-- BEGIN --

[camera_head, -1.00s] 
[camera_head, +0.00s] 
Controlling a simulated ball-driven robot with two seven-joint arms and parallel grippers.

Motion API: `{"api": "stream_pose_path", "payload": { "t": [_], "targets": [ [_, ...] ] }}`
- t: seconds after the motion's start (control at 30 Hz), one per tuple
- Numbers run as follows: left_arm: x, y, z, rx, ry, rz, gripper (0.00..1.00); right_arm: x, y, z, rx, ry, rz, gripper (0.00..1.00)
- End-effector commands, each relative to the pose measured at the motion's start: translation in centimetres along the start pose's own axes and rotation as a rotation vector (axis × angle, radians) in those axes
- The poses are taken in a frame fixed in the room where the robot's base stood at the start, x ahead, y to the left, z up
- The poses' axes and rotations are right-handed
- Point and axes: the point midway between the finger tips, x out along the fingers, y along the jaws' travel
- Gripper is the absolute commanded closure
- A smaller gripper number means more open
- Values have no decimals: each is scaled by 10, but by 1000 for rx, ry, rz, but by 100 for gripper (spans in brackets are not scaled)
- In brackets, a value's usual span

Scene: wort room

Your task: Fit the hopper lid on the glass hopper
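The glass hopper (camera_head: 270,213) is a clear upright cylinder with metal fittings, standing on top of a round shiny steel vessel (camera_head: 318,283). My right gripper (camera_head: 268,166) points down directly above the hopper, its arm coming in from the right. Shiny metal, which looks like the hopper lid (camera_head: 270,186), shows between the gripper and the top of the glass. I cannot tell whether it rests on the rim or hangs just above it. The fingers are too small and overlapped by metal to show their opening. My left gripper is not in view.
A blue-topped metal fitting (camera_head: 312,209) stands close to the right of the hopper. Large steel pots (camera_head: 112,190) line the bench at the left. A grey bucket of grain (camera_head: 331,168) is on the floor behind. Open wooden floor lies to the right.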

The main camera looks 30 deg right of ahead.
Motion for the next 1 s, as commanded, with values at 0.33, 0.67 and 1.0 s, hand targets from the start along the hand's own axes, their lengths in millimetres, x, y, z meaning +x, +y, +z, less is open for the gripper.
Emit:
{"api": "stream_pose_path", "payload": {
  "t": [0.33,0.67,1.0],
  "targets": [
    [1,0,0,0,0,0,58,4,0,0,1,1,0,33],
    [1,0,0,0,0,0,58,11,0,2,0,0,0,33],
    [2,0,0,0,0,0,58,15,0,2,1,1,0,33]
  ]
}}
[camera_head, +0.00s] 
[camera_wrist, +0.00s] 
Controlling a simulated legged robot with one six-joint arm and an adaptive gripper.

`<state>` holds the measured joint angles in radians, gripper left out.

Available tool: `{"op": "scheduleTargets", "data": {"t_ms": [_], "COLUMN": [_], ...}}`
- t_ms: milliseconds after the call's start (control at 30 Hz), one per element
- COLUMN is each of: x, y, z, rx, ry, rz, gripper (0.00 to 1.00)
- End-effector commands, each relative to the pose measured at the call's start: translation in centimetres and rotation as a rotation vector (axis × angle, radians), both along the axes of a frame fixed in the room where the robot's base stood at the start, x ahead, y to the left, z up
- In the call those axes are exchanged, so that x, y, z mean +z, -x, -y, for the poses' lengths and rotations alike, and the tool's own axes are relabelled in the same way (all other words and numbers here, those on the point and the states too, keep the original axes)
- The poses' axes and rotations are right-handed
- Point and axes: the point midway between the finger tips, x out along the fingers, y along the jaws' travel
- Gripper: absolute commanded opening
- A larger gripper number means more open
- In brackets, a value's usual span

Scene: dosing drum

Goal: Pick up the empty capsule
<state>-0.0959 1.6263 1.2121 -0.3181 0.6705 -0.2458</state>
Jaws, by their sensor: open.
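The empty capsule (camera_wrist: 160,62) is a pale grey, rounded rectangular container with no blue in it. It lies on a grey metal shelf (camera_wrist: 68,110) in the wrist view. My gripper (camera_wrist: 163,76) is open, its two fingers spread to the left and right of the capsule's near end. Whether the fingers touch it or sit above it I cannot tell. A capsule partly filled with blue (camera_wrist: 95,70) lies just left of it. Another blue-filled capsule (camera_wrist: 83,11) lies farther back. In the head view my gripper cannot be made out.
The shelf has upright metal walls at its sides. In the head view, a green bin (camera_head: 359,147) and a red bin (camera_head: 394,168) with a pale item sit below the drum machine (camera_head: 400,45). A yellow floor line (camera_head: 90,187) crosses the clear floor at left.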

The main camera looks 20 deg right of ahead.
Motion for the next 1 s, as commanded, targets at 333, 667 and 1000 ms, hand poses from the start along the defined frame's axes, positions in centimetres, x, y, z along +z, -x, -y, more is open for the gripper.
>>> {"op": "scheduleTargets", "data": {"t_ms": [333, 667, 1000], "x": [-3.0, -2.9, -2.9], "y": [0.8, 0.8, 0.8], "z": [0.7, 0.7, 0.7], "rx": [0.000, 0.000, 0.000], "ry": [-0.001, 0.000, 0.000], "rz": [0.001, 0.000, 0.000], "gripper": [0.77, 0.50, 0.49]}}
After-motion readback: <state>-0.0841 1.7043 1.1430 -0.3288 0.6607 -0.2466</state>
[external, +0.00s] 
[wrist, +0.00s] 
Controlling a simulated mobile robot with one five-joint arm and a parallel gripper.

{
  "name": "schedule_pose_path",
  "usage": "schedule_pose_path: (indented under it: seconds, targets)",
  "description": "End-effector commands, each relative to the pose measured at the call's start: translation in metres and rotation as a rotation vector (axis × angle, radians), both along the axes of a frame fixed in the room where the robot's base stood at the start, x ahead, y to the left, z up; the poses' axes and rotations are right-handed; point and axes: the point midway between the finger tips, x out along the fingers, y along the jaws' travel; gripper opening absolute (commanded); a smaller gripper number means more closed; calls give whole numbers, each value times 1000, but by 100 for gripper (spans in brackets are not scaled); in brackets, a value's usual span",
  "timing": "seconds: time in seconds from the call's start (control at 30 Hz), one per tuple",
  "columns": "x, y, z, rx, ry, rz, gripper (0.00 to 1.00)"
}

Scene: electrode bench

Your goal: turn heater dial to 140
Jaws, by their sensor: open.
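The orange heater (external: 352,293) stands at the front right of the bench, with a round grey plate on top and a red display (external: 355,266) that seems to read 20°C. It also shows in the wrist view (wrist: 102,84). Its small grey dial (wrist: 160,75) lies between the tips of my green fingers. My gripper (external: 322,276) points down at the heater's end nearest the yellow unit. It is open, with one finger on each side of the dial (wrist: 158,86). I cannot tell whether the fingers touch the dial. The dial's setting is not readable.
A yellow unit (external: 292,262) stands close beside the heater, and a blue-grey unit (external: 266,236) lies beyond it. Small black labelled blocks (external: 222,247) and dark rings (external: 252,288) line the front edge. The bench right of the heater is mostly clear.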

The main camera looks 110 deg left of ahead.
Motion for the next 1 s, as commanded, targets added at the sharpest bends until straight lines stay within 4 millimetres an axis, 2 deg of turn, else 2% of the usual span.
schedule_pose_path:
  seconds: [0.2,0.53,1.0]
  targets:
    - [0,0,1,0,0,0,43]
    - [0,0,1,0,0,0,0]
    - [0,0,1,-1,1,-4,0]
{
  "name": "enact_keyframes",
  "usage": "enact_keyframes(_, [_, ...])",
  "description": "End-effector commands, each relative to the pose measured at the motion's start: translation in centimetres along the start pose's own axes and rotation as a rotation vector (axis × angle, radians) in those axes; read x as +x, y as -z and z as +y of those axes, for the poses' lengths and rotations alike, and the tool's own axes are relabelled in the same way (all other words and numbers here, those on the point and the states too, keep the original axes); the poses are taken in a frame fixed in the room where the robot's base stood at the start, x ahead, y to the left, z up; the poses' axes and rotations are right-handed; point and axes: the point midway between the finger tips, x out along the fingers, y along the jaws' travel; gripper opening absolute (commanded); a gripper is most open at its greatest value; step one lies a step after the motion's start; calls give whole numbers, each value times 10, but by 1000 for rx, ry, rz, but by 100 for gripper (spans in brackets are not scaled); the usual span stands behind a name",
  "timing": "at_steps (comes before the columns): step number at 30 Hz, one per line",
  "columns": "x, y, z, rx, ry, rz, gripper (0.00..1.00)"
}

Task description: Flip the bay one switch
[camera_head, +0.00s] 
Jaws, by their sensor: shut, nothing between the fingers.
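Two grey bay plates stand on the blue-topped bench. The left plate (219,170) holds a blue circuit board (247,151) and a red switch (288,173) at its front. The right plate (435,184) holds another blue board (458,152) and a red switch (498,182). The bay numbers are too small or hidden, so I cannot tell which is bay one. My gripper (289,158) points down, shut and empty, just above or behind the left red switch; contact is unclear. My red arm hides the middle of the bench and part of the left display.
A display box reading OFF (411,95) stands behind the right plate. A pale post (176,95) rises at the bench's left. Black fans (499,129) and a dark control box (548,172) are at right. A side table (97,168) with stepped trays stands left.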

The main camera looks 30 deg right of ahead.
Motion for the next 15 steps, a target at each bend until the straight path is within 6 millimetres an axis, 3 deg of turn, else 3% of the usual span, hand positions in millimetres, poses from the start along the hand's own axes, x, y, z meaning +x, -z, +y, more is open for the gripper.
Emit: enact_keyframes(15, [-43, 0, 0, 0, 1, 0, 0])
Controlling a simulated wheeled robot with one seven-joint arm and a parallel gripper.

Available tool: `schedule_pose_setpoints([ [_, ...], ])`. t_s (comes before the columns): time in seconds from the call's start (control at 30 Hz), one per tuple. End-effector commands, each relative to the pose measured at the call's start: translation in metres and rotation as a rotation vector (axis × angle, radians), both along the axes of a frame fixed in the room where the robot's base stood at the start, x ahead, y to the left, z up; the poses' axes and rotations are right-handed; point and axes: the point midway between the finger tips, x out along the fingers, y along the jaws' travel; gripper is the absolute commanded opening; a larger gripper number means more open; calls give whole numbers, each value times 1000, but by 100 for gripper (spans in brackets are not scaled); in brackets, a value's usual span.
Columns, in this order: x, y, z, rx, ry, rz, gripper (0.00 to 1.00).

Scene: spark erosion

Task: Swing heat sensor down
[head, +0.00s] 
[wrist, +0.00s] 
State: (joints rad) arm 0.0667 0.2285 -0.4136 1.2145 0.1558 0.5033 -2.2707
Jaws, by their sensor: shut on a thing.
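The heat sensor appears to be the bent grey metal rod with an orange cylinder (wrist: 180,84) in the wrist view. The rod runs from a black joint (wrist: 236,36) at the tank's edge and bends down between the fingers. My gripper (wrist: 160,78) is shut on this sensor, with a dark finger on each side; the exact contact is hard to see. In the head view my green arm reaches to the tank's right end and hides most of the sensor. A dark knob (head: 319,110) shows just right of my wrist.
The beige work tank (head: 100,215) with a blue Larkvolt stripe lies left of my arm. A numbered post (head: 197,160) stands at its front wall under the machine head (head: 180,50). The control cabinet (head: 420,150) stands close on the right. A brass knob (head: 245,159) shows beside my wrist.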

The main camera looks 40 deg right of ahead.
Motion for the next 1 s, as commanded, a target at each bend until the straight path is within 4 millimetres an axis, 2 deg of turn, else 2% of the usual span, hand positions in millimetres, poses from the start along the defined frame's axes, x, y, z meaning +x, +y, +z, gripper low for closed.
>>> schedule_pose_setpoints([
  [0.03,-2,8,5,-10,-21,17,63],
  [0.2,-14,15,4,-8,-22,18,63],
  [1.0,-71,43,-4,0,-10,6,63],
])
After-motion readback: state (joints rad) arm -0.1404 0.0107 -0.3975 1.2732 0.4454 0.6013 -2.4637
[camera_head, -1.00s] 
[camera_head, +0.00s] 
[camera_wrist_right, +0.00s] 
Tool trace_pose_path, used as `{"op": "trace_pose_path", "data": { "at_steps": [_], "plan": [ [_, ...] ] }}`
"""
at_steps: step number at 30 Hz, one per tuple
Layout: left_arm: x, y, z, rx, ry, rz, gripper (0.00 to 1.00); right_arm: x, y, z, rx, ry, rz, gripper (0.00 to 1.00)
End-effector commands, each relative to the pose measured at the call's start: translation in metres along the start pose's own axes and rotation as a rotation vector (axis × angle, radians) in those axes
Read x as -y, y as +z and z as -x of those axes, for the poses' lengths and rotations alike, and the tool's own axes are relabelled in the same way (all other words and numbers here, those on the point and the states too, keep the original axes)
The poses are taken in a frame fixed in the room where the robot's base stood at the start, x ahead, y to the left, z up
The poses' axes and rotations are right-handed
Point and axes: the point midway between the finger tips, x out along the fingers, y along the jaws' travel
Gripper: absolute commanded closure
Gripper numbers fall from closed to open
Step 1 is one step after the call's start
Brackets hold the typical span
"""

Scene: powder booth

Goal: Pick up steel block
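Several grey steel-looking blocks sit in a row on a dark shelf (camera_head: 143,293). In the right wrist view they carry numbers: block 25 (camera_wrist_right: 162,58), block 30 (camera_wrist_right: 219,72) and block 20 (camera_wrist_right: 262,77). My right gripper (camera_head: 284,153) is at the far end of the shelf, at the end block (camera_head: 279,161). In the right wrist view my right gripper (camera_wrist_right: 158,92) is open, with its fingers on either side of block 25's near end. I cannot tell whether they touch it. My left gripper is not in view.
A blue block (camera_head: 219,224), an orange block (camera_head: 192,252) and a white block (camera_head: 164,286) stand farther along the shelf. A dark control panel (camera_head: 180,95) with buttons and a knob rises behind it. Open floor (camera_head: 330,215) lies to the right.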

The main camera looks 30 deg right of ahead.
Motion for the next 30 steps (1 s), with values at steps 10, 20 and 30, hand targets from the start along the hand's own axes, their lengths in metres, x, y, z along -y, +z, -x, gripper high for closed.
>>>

-- END --

--- Set task ---
Everything from the line with "- Values have" through the line with "- t_ms: milliseconds", both ends included, should be repeated exactly; nothing else should appear.

--- Response to the task ---
- Values have no decimals: each is scaled by 10, but by 1000 for rx, ry, rz, but by 100 for gripper (spans in brackets are not scaled)
- In brackets, a value's usual span

Scene: wort room

Your task: Fit the hopper lid on the glass hopper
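The glass hopper (camera_head: 270,213) is a clear upright cylinder with metal fittings, standing on top of a round shiny steel vessel (camera_head: 318,283). My right gripper (camera_head: 268,166) points down directly above the hopper, its arm coming in from the right. Shiny metal, which looks like the hopper lid (camera_head: 270,186), shows between the gripper and the top of the glass. I cannot tell whether it rests on the rim or hangs just above it. The fingers are too small and overlapped by metal to show their opening. My left gripper is not in view.
A blue-topped metal fitting (camera_head: 312,209) stands close to the right of the hopper. Large steel pots (camera_head: 112,190) line the bench at the left. A grey bucket of grain (camera_head: 331,168) is on the floor behind. Open wooden floor lies to the right.

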The main camera looks 30 deg right of ahead.
Motion for the next 1 s, as commanded, with values at 0.33, 0.67 and 1.0 s, hand targets from the start along the hand's own axes, their lengths in millimetres, x, y, z meaning +x, +y, +z, less is open for the gripper.
Emit:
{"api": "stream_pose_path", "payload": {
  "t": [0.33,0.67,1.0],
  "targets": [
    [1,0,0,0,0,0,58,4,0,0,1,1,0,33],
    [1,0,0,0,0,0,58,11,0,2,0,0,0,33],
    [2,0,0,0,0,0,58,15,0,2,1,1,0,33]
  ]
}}
[camera_head, +0.00s] 
[camera_wrist, +0.00s] 
Controlling a simulated legged robot with one six-joint arm and an adaptive gripper.

`<state>` holds the measured joint angles in radians, gripper left out.

Available tool: `{"op": "scheduleTargets", "data": {"t_ms": [_], "COLUMN": [_], ...}}`
- t_ms: milliseconds after the call's start (control at 30 Hz), one per element

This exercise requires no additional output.